G. Gabrielle Star officially became the 10th president of Pomona College at her inauguration ceremony Saturday, making her the school’s first female and first African-American president.
The ceremony, which was held in Bridges Auditorium, featured a variety of speeches by Pomona community members, Claremont Mayor Larry Schroeder, a pair of Starr’s colleagues and mentors, and Starr herself, among others. An audience of about 2,000 people came to watch the ceremony.
“I’m really proud,” Starr said in an interview with TSL after the ceremony. “It’s a great time to be a Sagehen and it’s a great privilege to be here.”
So far, Starr’s tenure as president is earning stellar reviews from much of the Pomona community.
“President Starr is off to a terrific start. She embodies everything Pomona is and [what] we want it to be. I’m delighted to welcome her to the family,” Board of Trustees Chairman Sam Glick PO ’04 said.
Senior class president Sophia Sun PO ’18, who delivered a speech on behalf of the student body during the ceremony, was similarly complimentary.
“In interacting [with] ASPC meetings, it is very clear she is up to date about what students are concerned about and addressing it. I’m very hopeful for the many years ahead,” Sun told TSL. “I’m very impressed with how quickly she got to know parts of campus and the unique priorities of students.”

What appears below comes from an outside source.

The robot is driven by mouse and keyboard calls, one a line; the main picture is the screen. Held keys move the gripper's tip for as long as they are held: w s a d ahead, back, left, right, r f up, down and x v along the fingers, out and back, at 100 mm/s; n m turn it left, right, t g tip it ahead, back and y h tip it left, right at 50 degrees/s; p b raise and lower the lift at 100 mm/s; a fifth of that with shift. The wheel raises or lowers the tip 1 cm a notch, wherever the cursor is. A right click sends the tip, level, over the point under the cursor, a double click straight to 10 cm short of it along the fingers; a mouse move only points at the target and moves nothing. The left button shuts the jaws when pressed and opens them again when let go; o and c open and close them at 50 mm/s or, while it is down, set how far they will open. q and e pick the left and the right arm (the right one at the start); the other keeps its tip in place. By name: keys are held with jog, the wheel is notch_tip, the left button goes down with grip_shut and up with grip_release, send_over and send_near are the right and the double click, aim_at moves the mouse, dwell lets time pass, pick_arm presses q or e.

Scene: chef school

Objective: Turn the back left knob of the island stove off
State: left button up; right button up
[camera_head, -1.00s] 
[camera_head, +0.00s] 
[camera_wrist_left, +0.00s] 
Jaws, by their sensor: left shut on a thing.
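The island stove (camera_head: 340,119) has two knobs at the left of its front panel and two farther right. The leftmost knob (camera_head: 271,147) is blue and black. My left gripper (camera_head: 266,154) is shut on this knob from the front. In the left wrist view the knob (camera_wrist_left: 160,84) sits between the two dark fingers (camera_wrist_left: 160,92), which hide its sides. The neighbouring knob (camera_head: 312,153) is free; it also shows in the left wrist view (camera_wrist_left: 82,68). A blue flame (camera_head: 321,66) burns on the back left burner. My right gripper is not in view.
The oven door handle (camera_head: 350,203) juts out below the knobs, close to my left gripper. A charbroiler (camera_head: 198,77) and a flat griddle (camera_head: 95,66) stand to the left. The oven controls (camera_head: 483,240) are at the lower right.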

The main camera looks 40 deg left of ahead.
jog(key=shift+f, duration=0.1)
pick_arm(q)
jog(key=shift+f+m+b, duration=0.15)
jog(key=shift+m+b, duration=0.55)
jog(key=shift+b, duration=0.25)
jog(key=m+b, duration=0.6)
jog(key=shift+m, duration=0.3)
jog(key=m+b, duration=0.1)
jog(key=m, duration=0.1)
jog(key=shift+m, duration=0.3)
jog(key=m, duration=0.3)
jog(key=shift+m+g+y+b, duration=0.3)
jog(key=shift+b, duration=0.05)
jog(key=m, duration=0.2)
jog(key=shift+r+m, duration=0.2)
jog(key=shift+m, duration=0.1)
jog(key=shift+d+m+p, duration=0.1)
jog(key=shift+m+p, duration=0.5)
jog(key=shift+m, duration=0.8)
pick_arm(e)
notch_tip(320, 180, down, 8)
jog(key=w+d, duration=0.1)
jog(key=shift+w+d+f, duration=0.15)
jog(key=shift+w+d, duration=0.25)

In her address at the ceremony, Starr spoke about the positives and negatives of Pomona’s past, the potential for its future, and her own personal family history.
“What we must yield is respect and walk a humble path, recalling we are on the paths we walk because others have stepped before us, and let us choose our own steps wisely, as we seek our Pomona together,” she said.
Starr hopes to ensure all Pomona students can succeed by prioritizing access, equity, and inclusion, while acknowledging each student’s unique background and history.
“We must make this a place where everyone has the tools to thrive,” Starr said. “We at Pomona insist that success must be undetermined by who we are. … Coming here must mean we can achieve what is truly great.”
Emory University professor Dalia Judovitz, who served as Starr’s professor, thesis advisor, and supervisor when she attended Emory, praised Starr’s spirit.
“Remarkable for someone who started college at 16 was Gabi’s fully formed personality, maturity, and integrity, manifest in her wisdom and her self-discipline,” Judovitz said, in a speech that brought Starr to tears. “Gabi has sought to impart this creative capacity to those around her and the world at large.”
The ceremony’s audience included delegates from dozens of colleges and universities nationwide, several of them Pomona alumni.
“It was amazing,” said Robert Ellis PO ’77, a delegate from Occidental College. “I loved the inclusiveness of her speech.”
The ceremony, which capped a week-long inaugural celebration, was accompanied by a symposium featuring presentations by select faculty and students. The symposium covered a wide range of issues, from a presentation about climate change and its impacts on various parts of the world to a performance demonstrating mathematical systems through dance.
“I’m very thankful and appreciate the chance to speak to students and alumni,” John Ernst PO ’18 said. Ernst, with Dominic Mensah PO ’20, delivered a speech on Teach, Mentor, and Transform, an organization they started last year to help Ghanain children from rural villages access education.
Professor Lynne Miyake, who spoke about Japanese art – particularly manga comics – praised her colleagues and Pomona alumni for coming to the symposium to expand their fields of knowledge.
“I’m thrilled that our alumni and faculty from other areas really want to learn again,” she said. “I’m impressed that they wanted to come and take interest in subjects that are unrelated to their own.”
The audience response to the talks was similarly positive.
“I really appreciated the diversity of perspective – with respect to age, profession, ethnicity, and gender. Everyone brought a something new to the table,” Michelle Cataldo PO ’89 said of a presentation by students and professors on the role of monuments, which was inspired by recent debates about statues honoring Confederate soldiers.